Tips and Inspiration for your European holiday

Within reach of the ragged Dolomites, Bozen (or Bolzano as it is known in Italian) is a little known city to many Australians. The capital of the northern region of Süd Tirol (South Tyrol) sits alongside the Adige River in a steep valley on the A22 autoroute which runs between Innsbruck and Verona.

 
The region was part of Austria until the end of World War 1 when it was taken over by Italy, and Sud Tirol (Alto Adige in Italian) retains much of its Austrian heritage and culture. These days Süd Tirol has autonomy from Rome, and one of the many concessions granted with autonomy was the re-introduction of the use of the German language, which was banned when the region became part of Italy. These days town and street names are all sign-posted in both German and Italian and most residents speak both languages. (I'll use the German names in this article but you can check the Italian versions at the bottom of the story.)


It's from a small mountain hamlet above Bozen that my husband's family originate and I've been lucky to visit the area on a number of occasions and have really come to love it. I blogged about a previous visit to the region here.

 

Road signs in Sud Tirol are in two languages


Bozen itself is a large city with a population of around 100,000 and, in 2012, it was voted as the city with the best quality of life in Italy. It's great for shopping (the Christmas markets are excellent) and the South Tyrol Museum of Archaeology is home to Ötzi, the ice man whose preserved body was found deep in the alps some years ago.


But to me, the main attractions are out of the city. With so many mountains close by, the choice of activities is enormous. A modern cable car whisks you from Bozen up to either Oberbozen on one side of the valley or Jenesien on the other - both offering plenty of outdoor activities and stunning scenery.

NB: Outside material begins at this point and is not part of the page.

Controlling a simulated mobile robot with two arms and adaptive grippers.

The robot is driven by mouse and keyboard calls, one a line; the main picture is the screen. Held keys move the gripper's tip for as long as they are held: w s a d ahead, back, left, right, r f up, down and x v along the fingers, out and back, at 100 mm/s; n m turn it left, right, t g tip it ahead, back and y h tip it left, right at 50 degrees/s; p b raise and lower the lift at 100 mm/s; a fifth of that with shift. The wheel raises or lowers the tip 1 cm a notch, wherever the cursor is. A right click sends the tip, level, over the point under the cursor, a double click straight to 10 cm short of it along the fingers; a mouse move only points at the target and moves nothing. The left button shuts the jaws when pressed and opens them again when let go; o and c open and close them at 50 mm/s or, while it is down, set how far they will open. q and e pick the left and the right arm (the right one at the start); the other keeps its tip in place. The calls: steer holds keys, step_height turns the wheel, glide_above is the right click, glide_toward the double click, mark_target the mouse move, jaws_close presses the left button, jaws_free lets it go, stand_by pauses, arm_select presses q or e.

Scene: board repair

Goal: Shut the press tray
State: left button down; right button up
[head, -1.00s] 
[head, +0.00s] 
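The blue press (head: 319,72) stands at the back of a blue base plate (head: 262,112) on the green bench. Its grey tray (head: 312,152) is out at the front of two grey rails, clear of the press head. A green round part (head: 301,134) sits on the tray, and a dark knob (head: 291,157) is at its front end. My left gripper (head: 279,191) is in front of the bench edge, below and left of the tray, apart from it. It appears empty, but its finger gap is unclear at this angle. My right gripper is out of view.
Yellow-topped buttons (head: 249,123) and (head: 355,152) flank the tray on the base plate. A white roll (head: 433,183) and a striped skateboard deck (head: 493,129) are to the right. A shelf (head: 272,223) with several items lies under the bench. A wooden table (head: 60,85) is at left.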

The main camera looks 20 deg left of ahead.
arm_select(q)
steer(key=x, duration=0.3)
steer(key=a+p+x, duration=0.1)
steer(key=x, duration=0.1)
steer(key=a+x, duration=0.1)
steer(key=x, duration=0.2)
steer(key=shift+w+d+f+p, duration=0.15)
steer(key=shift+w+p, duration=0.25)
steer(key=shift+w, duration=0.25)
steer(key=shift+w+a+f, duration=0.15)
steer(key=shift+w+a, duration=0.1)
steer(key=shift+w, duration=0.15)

Süd Tirol is a popular destination for walkers and mountain bike riders, and we have enjoyed hiking on some of the many well-marked walking tracks in the area. Europeans in general seem to have a real love of walking and I'm always amazed at the number of multi-generation families out walking for the day. You'll frequently see groups with three generations - and the family dog - out enjoying the great outdoors - it's a wonderful sight.

Sud Tirol - Alto Adige region, Italy


And what better way is there to reward your efforts after an invigorating walk than a hearty traditional Tirolean meal at one of the many Gasthofs dotted throughout the region? Many of the gasthofs are working farms which offer meals to walkers during the summer months. It's real hearty cooking made and served by the farmers themselves.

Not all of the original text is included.